MFDA fines and permanently bans a dozen former reps

By Kate McCaffery | December 03 2018 11:30AM

Photo: Freepik

The Mutual Fund Dealers Association of Canada (MFDA) issued its Decisions and Reasons statement, Nov. 27, in connection with its investigation of several former sales representatives who were registered with WFG Securities Inc. in Mississauga, Ontario.

Those named in the matter of Mahmoud Rihawi et, al. were Approved Persons at the branch when they operated a branch-wide scheme to falsify documents to enable them to sell leveraged investments to clients who did not meet suitability requirements. The group also conspired to cover up their misconduct by agreeing to mislead WFG and the MFDA in its investigations.

Contemptible and an embarrassment

In its decision, the MFDA says “the Respondents’ misconduct was contemptible and an embarrassment to the entire investment industry. The Respondents have demonstrated that they have no concern or thought for the clients or the regulatory regime. They are ungovernable and should not be involved in the securities business. The misconduct was not an isolated incident but part of a larger pattern of conduct involving multiple clients.”

Collectively, they say the Respondents engaged in conduct that affected at least 50 clients who obtained investment loans totaling approximately $4.2 million. The loans were used to purchase leveraged return of capital mutual funds.

Between 2008 and August 2014, the group falsified, altered or fabricated Know-Your-Client (KYC) information and information on loan applications submitted to lenders to obtain at least 51 investment loans to purchase mutual funds on behalf of clients.
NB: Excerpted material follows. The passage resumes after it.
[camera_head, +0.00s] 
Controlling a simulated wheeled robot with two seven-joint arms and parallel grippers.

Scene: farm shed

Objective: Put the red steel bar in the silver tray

The Respondents inflated the market value of clients’ residences on loan applications, reported that clients owned cash, liquid assets, investments and properties which the clients did not own, failed to report the true nature and extent of the client’s liabilities, and reported that clients had “good” investment knowledge and a “high” tolerance for risk when the majority had limited to no investment knowledge, no prior investing experience and had never previously borrowed money to invest.

Scheme operated six years

The scheme operated over a period of six years. The MFDA estimates that shared commissions paid to the group possibly amounted to $100,000 to $150,000, not including trailing commissions. Total fines recommended by MFDA staff amount to $1,295,000, plus costs of $32,000, for a total of $1,360,000.

The Respondents – Mahmoud Rihawi, Attal Golzay, Ajmal Golzay, Roomal Golzay, Mustafa Sayed Hashimi, Zobair Hashimi, Sama Tabesh, Saadet Kolgekaya, Rhea Galias Fortes, Shameel Rawani, Anjum Pathan, and Mohammad Yunas Masood, along with Hammond Lieu who is covered in separate settlement – are not currently registered in the securities industry in any capacity.